DESCRIPTION OF THE TASK ▸ Count how many lines include "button" and answer with that number only.

MATERIAL ▸

================================

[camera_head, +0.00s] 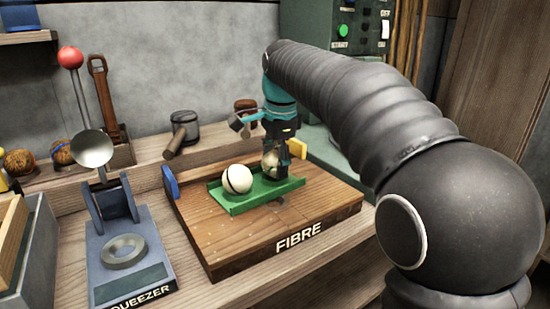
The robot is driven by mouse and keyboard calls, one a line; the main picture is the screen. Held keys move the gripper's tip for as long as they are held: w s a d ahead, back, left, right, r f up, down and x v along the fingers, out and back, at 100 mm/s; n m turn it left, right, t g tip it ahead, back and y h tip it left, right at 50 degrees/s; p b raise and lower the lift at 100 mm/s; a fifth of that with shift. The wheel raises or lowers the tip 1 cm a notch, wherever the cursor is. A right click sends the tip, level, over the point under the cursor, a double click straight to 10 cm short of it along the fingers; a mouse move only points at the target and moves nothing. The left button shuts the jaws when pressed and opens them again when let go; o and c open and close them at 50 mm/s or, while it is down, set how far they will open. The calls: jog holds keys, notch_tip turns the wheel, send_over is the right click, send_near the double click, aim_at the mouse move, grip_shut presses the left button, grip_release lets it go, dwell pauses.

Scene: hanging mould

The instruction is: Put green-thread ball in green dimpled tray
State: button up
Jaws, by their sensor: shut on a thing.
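The green tray (275,191) lies on the wooden block marked FIBRE. A cream ball with a dark thread band (237,179) sits in its left part. My gripper (277,168) points down over the tray's right part and is shut on a second cream ball (268,160). The fingers cover much of this ball, and I cannot make out its thread colour. I cannot tell whether the held ball touches the tray. The tray's dimples are not clearly visible.
The FIBRE block (230,246) has a blue bracket (171,182) at left and a yellow one (297,148) at back right. The squeezer (118,230) with its red-knobbed lever stands left. A mallet (184,131) and brown balls (18,162) are behind.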

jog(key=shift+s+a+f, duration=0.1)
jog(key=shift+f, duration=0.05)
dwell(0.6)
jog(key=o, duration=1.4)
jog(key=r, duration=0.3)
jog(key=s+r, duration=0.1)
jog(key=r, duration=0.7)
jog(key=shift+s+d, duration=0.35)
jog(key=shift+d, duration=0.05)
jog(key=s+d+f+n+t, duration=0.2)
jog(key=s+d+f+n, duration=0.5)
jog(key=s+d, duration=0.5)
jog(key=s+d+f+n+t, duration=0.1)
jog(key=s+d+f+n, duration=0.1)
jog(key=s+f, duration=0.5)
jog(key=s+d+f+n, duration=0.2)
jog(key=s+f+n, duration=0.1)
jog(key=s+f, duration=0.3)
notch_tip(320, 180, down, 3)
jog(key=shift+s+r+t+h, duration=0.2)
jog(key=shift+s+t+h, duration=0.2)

================================

TASK RESPONSE ▸ 2